:: INPUT FOR THIS TASK ::

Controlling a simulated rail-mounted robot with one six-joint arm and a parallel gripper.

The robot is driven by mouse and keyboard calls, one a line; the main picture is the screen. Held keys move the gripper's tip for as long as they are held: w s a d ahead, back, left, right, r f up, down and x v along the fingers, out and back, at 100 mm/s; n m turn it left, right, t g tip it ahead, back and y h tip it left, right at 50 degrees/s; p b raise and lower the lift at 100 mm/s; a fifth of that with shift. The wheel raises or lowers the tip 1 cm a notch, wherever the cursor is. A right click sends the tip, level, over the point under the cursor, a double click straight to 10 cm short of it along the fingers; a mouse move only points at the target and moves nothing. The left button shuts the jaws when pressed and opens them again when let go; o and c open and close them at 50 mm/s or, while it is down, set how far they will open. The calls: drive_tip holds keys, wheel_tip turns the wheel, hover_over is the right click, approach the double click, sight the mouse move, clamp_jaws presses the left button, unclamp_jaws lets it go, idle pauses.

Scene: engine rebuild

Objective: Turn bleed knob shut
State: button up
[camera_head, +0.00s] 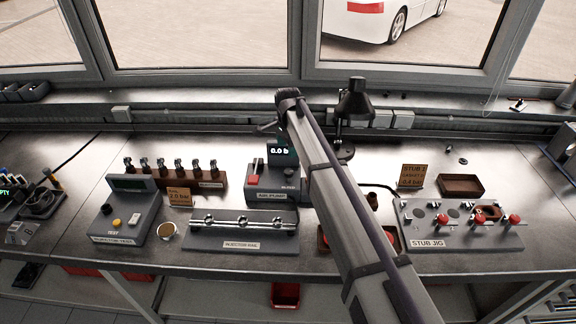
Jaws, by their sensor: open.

:::
:: INPUT FOR THIS TASK ::

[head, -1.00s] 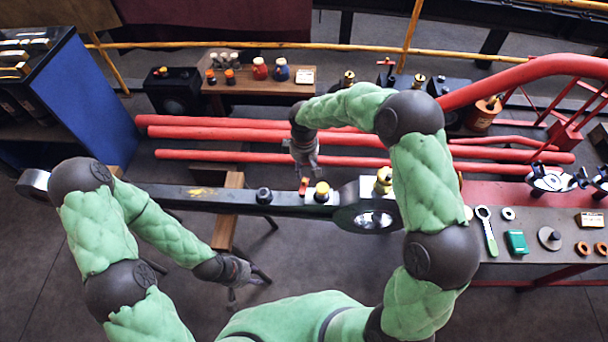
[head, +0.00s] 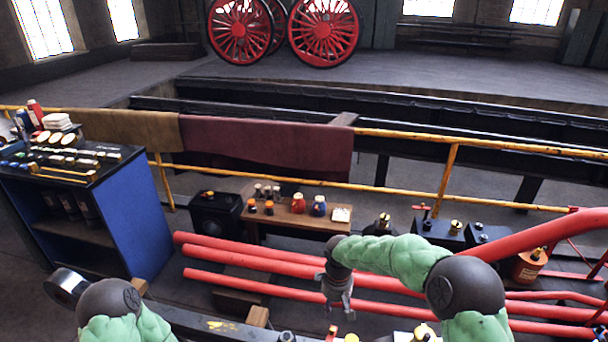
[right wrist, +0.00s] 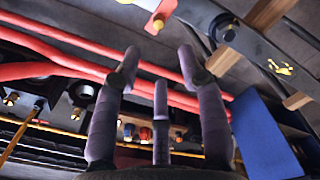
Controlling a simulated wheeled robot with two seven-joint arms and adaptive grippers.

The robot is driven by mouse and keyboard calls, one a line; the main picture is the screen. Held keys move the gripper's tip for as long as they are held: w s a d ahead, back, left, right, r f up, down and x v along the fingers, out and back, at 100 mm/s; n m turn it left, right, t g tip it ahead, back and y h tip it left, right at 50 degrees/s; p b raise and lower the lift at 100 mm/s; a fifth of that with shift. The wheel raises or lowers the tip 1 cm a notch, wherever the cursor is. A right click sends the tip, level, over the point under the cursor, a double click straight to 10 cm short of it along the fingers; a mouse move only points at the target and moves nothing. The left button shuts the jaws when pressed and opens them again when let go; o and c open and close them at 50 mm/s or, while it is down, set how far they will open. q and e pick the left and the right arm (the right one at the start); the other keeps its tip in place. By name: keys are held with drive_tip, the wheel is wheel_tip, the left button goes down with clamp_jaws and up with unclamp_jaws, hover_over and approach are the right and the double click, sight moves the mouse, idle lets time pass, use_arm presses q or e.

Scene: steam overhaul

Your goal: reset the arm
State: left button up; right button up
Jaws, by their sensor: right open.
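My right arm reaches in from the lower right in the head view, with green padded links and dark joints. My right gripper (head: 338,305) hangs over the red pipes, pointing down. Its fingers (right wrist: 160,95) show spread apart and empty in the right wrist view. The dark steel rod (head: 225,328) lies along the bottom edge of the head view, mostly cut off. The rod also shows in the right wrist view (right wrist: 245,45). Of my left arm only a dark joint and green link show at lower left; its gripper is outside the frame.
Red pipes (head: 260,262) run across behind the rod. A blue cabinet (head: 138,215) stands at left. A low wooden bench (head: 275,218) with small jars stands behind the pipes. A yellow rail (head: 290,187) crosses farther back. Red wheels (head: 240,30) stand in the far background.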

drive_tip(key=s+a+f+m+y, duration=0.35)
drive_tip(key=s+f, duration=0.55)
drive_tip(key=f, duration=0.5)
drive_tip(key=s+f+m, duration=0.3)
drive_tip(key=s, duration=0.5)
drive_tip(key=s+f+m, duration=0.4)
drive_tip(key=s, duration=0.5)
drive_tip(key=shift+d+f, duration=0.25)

:::

EXERCISE DIRECTIONS => Repeat word for word the lines from the line containing "Controlling a simulated wheeled" to the line containing "Your goal: reset the arm", both lines included; nothing else should appear.

FINAL ANSWER =>
Controlling a simulated wheeled robot with two seven-joint arms and adaptive grippers.

The robot is driven by mouse and keyboard calls, one a line; the main picture is the screen. Held keys move the gripper's tip for as long as they are held: w s a d ahead, back, left, right, r f up, down and x v along the fingers, out and back, at 100 mm/s; n m turn it left, right, t g tip it ahead, back and y h tip it left, right at 50 degrees/s; p b raise and lower the lift at 100 mm/s; a fifth of that with shift. The wheel raises or lowers the tip 1 cm a notch, wherever the cursor is. A right click sends the tip, level, over the point under the cursor, a double click straight to 10 cm short of it along the fingers; a mouse move only points at the target and moves nothing. The left button shuts the jaws when pressed and opens them again when let go; o and c open and close them at 50 mm/s or, while it is down, set how far they will open. q and e pick the left and the right arm (the right one at the start); the other keeps its tip in place. By name: keys are held with drive_tip, the wheel is wheel_tip, the left button goes down with clamp_jaws and up with unclamp_jaws, hover_over and approach are the right and the double click, sight moves the mouse, idle lets time pass, use_arm presses q or e.

Scene: steam overhaul

Your goal: reset the arm

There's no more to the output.